You Can Teach an Old Horse a New Trick—or at Least Try To
Ellen has had Ranger about 20 years, and they have done all sorts of things together. She has done a good job training him to be a reliable and fun horse to ride. Somehow, she did forget an important lesson, and I didn’t even realize it.
One really, really important thing that a trail horse needs to know is to stand still upon request. This includes both in the saddle and on the ground. I never realized that Ellen didn’t take the time to teach Ranger to stand when she is leading him. That explains why he dances around so much when she tries to run down his stirrups when she takes him outside. I thought that he was misbehaving, when actually, he was doing what he was used to doing. He didn’t know he was supposed to stand still for tack adjustments.
Well, now that he is my evening project, I have a goal. I am going to teach Ranger to stand still on command. He doesn’t have to park out like Cole—or bow. He just needs to be still.
I have been working with him for about a week, and he is starting to get it. Things always go quicker with clicker.
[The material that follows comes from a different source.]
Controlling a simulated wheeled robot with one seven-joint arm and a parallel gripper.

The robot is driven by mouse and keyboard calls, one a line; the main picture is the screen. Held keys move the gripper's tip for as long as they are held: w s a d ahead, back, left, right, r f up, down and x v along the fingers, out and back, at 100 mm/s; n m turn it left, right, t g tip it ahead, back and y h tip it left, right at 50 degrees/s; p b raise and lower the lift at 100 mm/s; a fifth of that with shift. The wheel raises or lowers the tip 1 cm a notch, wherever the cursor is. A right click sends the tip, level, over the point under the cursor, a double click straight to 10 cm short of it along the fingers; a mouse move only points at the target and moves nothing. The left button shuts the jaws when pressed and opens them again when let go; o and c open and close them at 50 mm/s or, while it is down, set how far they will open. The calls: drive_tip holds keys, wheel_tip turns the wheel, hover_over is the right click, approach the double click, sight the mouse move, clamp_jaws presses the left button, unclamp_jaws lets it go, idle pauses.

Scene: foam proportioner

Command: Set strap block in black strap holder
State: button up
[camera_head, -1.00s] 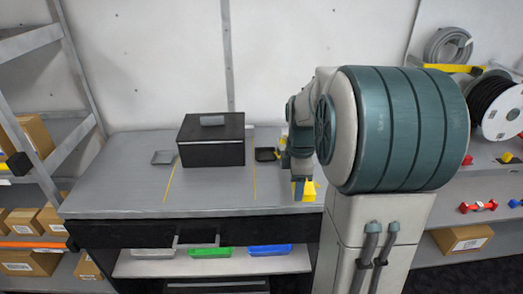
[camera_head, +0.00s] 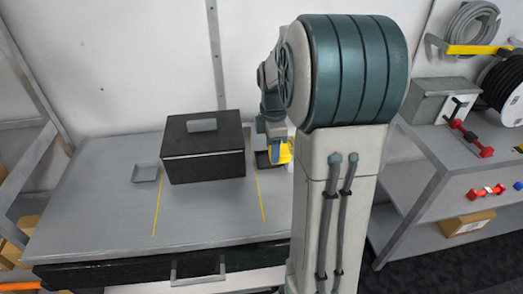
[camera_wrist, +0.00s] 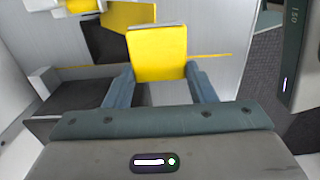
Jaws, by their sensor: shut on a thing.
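The yellow strap block (camera_head: 284,153) is in my gripper (camera_head: 272,140), low over the right part of the bench. In the wrist view, the block (camera_wrist: 158,53) stands out between the two fingers of my gripper (camera_wrist: 163,82), which is shut on it. The black strap holder (camera_head: 262,160) is a small dark tray just right of the right yellow line, partly hidden by my gripper and the block. Contact between block and holder cannot be told.
A large black box (camera_head: 204,150) with a grey handle stands between two yellow lines on the grey bench (camera_head: 100,215). A small grey tray (camera_head: 146,172) lies left of it. The bench front is clear. A shelf with a grey box (camera_head: 436,100) stands at the right.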

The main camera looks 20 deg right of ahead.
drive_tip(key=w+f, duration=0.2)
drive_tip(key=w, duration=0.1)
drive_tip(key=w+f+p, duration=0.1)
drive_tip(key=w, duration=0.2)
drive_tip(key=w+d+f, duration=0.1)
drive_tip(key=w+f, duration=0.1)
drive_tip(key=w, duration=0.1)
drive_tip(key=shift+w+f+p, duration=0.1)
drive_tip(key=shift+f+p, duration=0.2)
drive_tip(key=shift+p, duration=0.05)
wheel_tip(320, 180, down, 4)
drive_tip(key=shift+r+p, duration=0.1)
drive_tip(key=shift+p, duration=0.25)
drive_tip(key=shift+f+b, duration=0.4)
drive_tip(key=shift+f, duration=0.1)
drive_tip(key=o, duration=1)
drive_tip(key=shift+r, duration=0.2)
After our evening walkabout, we stop in the driveway and stand. I click him when he is still. When he moves, I ask him to stop and start all over. The first day, he was very fidgety. Each time after that, he got better.
I noticed that if he is standing balanced, he will maintain his position longer—more clicks and treats. So, even though he isn’t parked out, the squarer his stance, the better he does. It is about setting him up for success. He loves the treats and the attention. I have started to walk from one side of him to the next while he is standing, and it is working.
He is far, far from perfect. About the maximum time he has lasted has been 30 seconds, but he has a lifetime of fidgeting to forget. I’m sure Ellen will be eternally grateful when he will stop and stand still for her until she asks him to go forward, again.